1993 OneSensePerCollocation

Jump to navigation Jump to search

Subject Headings: Collocation, Word Sense Disambiguation Task, One Sense Per Collocation Heuristic.


  • Suggests that in a Collocation each component Word has a single Word Sense.
    • For example "foreign aid" is more likely than "foreign aide", while "presidential aide" is more likely than "presidential aid".

Cited By



Previous work (Gale, Church and Yarowsky, 1992) showed that with high probability a polysemous word has one sense per discourse. In this paper we show that for certain definitions of collocation, a polysemous word exhibits essentially only one sense per collocation. We test this empirical hypothesis for several definitions of sense and collocation, and discover that it holds with 90--99% accuracy for binary ambiguities. We utilize this property in a disambiguation algorithm that achieves precision of 92% using combined models of very local context.

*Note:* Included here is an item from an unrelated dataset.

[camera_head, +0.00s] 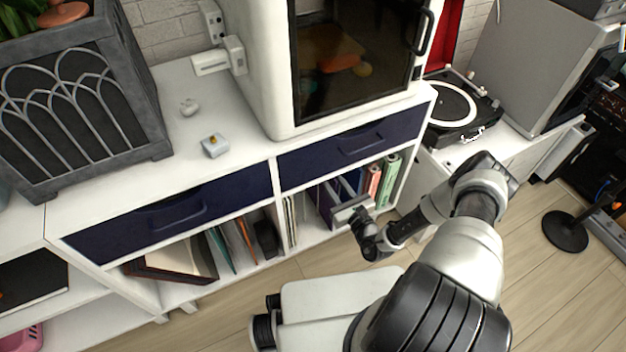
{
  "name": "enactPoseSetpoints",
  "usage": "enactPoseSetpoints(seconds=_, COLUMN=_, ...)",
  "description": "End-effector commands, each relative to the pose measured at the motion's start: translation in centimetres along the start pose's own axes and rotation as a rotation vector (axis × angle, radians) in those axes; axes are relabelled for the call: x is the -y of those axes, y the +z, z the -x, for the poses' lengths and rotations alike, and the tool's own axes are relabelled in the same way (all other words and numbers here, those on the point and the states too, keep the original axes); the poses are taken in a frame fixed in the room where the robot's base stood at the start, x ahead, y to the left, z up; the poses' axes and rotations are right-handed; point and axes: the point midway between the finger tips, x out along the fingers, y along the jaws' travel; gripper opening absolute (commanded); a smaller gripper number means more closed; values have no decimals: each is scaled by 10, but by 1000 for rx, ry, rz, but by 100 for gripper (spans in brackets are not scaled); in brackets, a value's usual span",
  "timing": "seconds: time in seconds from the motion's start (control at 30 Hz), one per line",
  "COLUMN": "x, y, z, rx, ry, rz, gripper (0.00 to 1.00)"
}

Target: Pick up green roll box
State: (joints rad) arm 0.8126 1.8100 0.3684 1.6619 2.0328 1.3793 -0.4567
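A green upright box-like item (388,180) stands at the right end of the open shelf compartment under the right blue drawer. It is the likeliest green roll box, but it is too small to be sure. A red-pink item (373,181) stands just left of it. My gripper (350,209) is at the front of the same compartment, left of the green item and apart from it in the picture. The fingers are too small and turned too far away to tell whether they are open or shut. No held object is visible.
The white cabinet (185,150) has blue drawers above the compartments. Books and folders (225,245) fill the left compartment. A turntable (455,108) is at right.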

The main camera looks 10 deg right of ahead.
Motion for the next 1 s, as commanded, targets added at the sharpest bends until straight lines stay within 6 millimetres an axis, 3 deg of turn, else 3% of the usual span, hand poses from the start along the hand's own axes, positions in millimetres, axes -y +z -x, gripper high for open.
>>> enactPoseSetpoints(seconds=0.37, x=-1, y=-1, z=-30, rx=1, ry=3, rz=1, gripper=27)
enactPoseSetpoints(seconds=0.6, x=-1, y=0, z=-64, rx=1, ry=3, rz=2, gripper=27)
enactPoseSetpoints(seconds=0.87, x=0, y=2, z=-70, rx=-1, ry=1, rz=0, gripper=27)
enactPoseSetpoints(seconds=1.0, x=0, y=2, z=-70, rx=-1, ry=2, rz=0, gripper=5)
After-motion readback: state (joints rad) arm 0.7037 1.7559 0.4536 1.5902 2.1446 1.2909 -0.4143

The traditional definition of word sense is "One of several meanings assigned to the same orthographic string". As meanings can always be partitioned into multiple refinements, senses are typically organized in a tree such as one finds in a dictionary. In the extreme case, one could continue making refinements until a word has a slightly different sense every time it is used. If so, the title of this paper is a tautology. However, the studies in this paper are focused on the sense distinctions at the top of the tree. A good working definition of the distinctions considered are those meanings which are not typically translated to the same word in a foreign language.

Therefore, one natural type of sense distinction to consider are those words in English which indeed have multiple translations in a language such as French.


Collocation means the co-occurrence of two words in some defined relationship. We look at several such relationships, including direct adjacency and first word to the left or right having a certain part-of-speech. We also consider certain direct syntactic relationships, such as verb/object, subject/verb, and adjective/noun pairs. It appears that content words (nouns, verbs, adjectives, and adverbs) behave quite differently from function words (other parts of speech); we make use of this distinction in several definitions of collocation.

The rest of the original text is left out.